==== GIVEN DATA ====

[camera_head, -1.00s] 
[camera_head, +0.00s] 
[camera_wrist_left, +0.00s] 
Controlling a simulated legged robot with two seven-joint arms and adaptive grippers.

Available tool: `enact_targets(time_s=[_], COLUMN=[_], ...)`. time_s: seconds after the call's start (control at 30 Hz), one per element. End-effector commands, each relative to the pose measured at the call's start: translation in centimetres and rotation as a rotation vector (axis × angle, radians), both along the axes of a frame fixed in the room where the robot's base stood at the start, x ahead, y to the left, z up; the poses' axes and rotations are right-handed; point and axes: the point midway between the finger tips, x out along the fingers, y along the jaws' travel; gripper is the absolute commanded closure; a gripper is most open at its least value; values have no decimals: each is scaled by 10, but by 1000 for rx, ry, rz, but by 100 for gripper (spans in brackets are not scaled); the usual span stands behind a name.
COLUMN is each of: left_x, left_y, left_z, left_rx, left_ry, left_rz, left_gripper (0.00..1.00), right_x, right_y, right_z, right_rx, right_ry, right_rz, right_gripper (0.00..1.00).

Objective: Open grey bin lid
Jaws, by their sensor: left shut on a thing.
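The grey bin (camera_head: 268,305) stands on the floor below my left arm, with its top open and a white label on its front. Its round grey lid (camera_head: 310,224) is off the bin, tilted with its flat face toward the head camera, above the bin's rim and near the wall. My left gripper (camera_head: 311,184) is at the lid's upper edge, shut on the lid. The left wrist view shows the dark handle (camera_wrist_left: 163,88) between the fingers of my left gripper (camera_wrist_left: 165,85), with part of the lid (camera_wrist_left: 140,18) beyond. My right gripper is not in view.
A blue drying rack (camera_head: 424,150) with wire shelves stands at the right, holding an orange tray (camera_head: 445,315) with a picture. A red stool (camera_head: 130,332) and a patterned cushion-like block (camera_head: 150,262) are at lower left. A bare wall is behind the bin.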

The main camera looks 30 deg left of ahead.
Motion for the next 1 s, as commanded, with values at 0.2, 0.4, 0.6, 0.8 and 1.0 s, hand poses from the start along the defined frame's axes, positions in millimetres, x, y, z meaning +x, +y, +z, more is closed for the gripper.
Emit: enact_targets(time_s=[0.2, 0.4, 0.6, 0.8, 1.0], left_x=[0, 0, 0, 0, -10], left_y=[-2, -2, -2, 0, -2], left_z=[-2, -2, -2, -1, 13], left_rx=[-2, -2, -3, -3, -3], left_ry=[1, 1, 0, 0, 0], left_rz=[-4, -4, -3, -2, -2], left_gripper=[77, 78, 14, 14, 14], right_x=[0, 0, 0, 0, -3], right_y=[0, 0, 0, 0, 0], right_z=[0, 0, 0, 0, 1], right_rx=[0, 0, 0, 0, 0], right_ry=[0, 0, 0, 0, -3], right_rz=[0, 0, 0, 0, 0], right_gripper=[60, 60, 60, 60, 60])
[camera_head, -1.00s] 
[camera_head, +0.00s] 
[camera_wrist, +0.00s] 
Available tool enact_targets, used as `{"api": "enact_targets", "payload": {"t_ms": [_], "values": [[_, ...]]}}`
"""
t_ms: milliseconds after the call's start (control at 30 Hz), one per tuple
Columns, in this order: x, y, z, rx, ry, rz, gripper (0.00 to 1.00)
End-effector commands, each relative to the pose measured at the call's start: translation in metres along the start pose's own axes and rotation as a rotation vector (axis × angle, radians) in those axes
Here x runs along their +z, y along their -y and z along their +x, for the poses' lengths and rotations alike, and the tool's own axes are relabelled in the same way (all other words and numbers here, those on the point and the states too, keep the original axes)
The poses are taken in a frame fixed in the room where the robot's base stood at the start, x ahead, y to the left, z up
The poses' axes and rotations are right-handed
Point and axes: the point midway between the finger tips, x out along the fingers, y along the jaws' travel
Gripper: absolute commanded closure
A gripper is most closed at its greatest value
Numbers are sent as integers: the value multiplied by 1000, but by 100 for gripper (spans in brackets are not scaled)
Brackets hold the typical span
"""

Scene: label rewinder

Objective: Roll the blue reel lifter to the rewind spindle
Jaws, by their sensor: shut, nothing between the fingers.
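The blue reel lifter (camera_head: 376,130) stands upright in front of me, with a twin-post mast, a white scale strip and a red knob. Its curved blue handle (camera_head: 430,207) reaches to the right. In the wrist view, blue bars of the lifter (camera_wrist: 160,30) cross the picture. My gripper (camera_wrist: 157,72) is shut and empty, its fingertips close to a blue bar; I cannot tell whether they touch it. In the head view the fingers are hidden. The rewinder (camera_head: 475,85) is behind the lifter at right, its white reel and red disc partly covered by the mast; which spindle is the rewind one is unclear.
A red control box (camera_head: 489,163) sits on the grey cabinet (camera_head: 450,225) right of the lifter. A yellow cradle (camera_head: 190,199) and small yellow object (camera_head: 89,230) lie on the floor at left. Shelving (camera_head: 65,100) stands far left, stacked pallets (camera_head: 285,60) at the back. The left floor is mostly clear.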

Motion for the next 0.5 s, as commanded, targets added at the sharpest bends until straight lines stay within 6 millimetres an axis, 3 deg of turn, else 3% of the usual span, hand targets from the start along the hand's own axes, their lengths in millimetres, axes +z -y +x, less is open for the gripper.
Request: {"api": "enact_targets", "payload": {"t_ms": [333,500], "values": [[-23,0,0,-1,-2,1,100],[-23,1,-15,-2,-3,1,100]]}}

====

» REQUIREMENT: Only the lines from the first line of the material above through the line that contains "Controlling a simulated" should be quoted, each one exactly.

» EXERCISE OUTPUT:
[camera_head, -1.00s] 
[camera_head, +0.00s] 
[camera_wrist_left, +0.00s] 
Controlling a simulated legged robot with two seven-joint arms and adaptive grippers.

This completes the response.